Every once in a while, an obscure bureaucratic notice can crack open some wide vistas of unintended understanding. So it was on October 5, when the Federal Communications Commission (FCC) issued a “hearing designation order” on a complaint filed by the Tennis Channel against Comcast.
In this case, we have a case of alleged discrimination against a growing and thriving cable channel that also provides a window into how the Internet would look if Comcast and the telephone companies had their way. As you might expect, the picture isn’t pretty.
Yet while the story on the surface is about cable programming, the story below the surface provides yet another cautionary tale (here’s a previous one in which AT&T shoves public-access channels down a rat-hole of a menu) about how the Internet could look if the big companies get their way.
It would be hard to find two sports more similar than tennis and golf. Both have their fans and players who follow the game through all the usual media, sometimes attend tournaments, and play their chosen sport, whether on public courts/courses or at private clubs.
And so it came to pass in the 500-channel universe that there were established channels dedicated to tennis and to golf. They are, respectively, Tennis Channel and Golf Channel. They are two racquets/clubs in a bag. They both cover major events in their respective sports. Tennis Channel has beefed up its live coverage of events the last couple of years, and Tennis now claims higher ratings for some of its major tournaments than Golf Channel does for its. Tennis has twice the number of hours of live coverage as does Golf. They both have features on instruction, travel and sports personalities. They go after viewers in the same demographic categories. They from time to time compete for programming. And, crucially, they compete for advertisers.
Both have carriage on cable systems and on satellite. Yet on Comcast systems, Golf Channel is on the basic digital tier, (center court) while Tennis is relegated to a premium digital sports tier (the far courts) where fewer viewers land.
That’s because, according to Tennis Channel, there is one crucial difference between Tennis and Golf. Comcast owns the Golf Channel. The channel started out as a joint venture between Comcast and Tribune, but Comcast bought out its partner in 2003 for $100 million for the 8.9 percent of the venture it didn’t own. (The agreement also included Comcast’s agreement to carry Chicago Cubs games and WGN network on its cable systems).

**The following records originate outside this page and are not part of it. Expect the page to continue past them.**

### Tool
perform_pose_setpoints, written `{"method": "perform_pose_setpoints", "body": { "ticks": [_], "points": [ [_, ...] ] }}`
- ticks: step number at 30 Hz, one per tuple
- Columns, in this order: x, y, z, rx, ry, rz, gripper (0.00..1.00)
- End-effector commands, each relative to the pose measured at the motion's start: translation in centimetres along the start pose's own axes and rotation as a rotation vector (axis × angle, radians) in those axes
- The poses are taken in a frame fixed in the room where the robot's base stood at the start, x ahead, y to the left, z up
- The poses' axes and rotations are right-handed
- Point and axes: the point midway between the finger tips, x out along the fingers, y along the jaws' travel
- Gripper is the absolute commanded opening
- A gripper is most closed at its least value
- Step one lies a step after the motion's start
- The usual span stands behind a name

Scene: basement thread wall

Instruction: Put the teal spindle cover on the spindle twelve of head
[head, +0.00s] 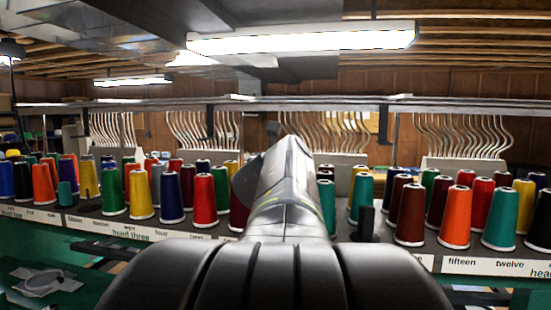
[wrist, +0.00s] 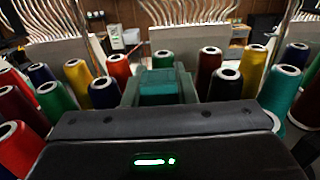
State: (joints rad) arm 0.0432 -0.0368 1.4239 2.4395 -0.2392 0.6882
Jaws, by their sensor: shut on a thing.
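In the wrist view my gripper (wrist: 159,86) is shut on the teal spindle cover (wrist: 159,92), which shows between the two grey-green fingers. Its lower end is hidden behind the gripper body. In the head view my arm hides the gripper and the held cover. The label strip under the right rack (head: 480,265) reads "fifteen", "twelve" and part of "head". A teal cone (head: 502,218) stands above the word "twelve". Another label strip at left reads "head three" (head: 131,234). Which spindle is under the gripper cannot be told.
A short dark post (head: 366,222) stands among the cones right of my arm. Curved wire guides (head: 340,132) rise behind the racks. A rail runs above.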

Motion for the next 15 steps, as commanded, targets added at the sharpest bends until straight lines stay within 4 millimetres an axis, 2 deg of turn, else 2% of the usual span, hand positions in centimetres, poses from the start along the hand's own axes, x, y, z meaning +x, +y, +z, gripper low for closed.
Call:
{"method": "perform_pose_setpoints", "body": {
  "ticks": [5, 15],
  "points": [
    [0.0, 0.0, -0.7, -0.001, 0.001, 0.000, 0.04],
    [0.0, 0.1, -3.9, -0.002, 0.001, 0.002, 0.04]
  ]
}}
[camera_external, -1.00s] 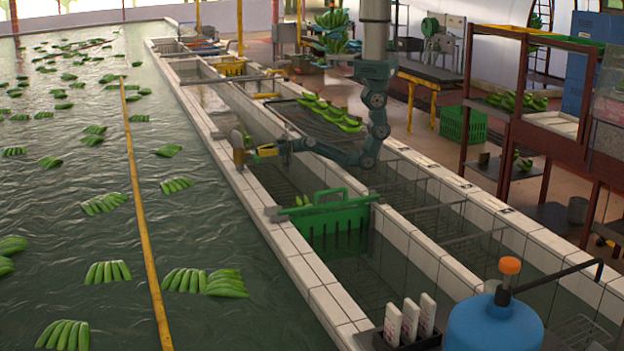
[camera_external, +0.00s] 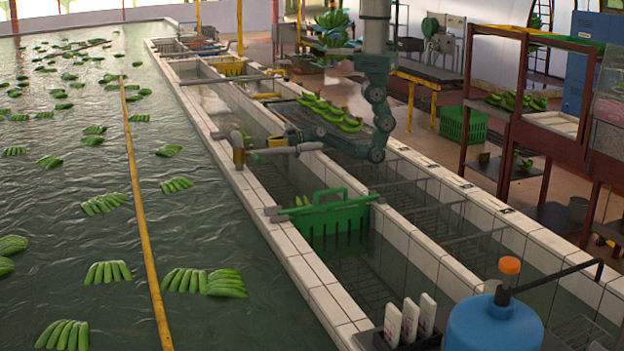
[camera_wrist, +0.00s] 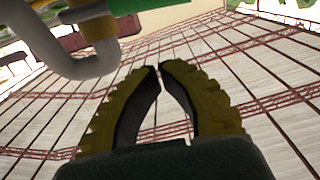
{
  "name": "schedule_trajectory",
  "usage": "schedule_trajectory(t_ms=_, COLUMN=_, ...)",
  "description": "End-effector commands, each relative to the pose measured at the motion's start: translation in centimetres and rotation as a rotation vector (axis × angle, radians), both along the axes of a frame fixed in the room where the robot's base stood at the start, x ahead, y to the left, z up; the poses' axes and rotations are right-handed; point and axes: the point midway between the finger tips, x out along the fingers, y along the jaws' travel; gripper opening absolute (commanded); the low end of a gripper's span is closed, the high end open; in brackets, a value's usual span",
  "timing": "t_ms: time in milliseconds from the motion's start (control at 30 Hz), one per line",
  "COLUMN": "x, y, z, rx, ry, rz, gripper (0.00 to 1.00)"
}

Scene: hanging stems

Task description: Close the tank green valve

Similarly, Tennis Channel launched in 2003, and Comcast started carrying it two years later, albeit on a premium tier, which requires a separate fee and which, coincidentally (or not) is filled with programmers not affiliated with Comcast.
Golf similarly started on a premium tier, but, according to Tennis Channel, got moved to basic when the ratings were too low. (For the record, there is another Comcast channel in the complaint, Versus, which has a more varied lineup than either Tennis or Golf.)
Tennis Channel wanted to move up (or down, depending on how you view such things), so it went to Comcast to ask how it might also be placed on a basic tier, and thus have millions of more viewers. The response from Comcast Vice President Madison Bond, as related by Tennis Channel CEO Ken Solomon, was chilling: Comcast would consider “repositioning” Tennis Channel only if Tennis Channel offered Comcast a financial “incentive.” Solomon said in a declaration filed with the complaint he took this to mean Comcast wanted a reduction in the license fee it pays Tennis Channel. Solomon said he is not aware that any of the channels Comcast owns were required to make such a switch from a small, premium tier, to basic. Tennis ultimately offered an “incentive,” but still was turned down.
Chances are this little dispute will never get past the first round. Filings are due Oct. 18, so look for a settlement around then because it would be in Comcast’s interests to make this go away as it chugs toward completing the purchase of NBC. The legal issues may not be resolved. (Then again, Comcast has in the past shown an interest in clearing its “good name,” when it contested the Commission’s enforcement order against it for throttling BitTorrent users, so who knows. After all, look how well that turned out.)
What’s more important here is what this case says about the future of the Internet. Remember that the telephone and cable companies are fighting ferociously for the right to have “paid prioritization” and to offer “managed services” that would, in theory, offer better service than the Internet at large. Given the description of Comcast’s behavior here, is there any doubt that the same business ethic would apply to these new categories of service for the Internet? Want to be a “managed service?” All you need do is offer an “incentive,” and then you may or may not join the privileged class, depending of course on whether there is an affiliated service to be protected.
In the cable-programming context, there is at least a mechanism for hashing out these types of disputes. In the broadband area, there is no cop on the beat because the FCC has no authority over broadband offerings of telecom carriers. This situation benefits the carriers, because it lets them do what they will, but don’t say it’s a “pro-business” environment. As in this case, Tennis Channel is a business also, and it has a legitimate grievance. The FCC is the traditional regulator of telecommunications carriers. Unless it is given the authority over broadband, there will be a double fault, as both the public and any non-carrier business will be at the mercy of those who own the networks.